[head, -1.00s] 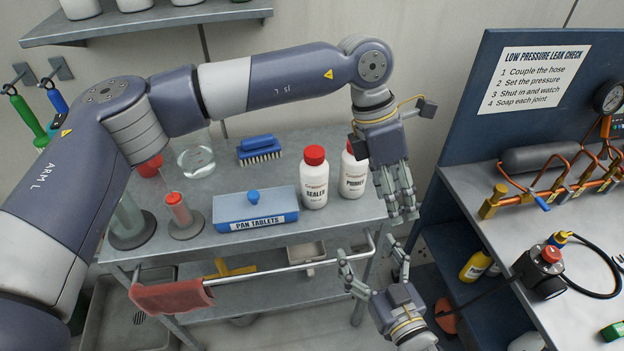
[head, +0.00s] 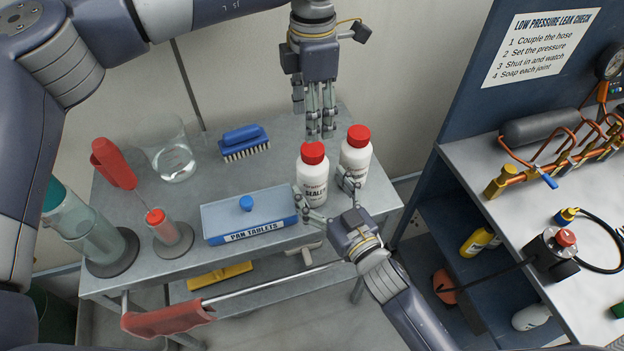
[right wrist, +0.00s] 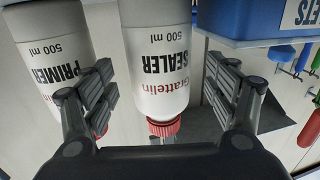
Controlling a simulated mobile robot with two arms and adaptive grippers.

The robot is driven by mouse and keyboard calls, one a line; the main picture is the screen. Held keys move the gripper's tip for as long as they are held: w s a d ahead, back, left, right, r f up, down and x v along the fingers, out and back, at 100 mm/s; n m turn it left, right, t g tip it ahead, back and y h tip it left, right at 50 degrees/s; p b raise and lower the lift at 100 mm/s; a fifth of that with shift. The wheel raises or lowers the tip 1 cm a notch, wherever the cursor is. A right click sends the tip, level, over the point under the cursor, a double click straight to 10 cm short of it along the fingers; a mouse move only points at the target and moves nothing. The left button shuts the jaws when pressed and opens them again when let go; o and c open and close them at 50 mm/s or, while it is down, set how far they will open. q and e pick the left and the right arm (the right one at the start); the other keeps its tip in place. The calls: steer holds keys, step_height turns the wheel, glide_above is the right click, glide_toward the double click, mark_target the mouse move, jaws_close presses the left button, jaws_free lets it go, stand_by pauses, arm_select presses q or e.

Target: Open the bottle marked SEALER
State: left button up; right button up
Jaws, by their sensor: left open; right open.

__What the task requires__
Every line that holds the word "with" should be extracted.

__Solution for this task__
Controlling a simulated mobile robot with two arms and adaptive grippers.
The robot is driven by mouse and keyboard calls, one a line; the main picture is the screen. Held keys move the gripper's tip for as long as they are held: w s a d ahead, back, left, right, r f up, down and x v along the fingers, out and back, at 100 mm/s; n m turn it left, right, t g tip it ahead, back and y h tip it left, right at 50 degrees/s; p b raise and lower the lift at 100 mm/s; a fifth of that with shift. The wheel raises or lowers the tip 1 cm a notch, wherever the cursor is. A right click sends the tip, level, over the point under the cursor, a double click straight to 10 cm short of it along the fingers; a mouse move only points at the target and moves nothing. The left button shuts the jaws when pressed and opens them again when let go; o and c open and close them at 50 mm/s or, while it is down, set how far they will open. q and e pick the left and the right arm (the right one at the start); the other keeps its tip in place. The calls: steer holds keys, step_height turns the wheel, glide_above is the right click, glide_toward the double click, mark_target the mouse move, jaws_close presses the left button, jaws_free lets it go, stand_by pauses, arm_select presses q or e.

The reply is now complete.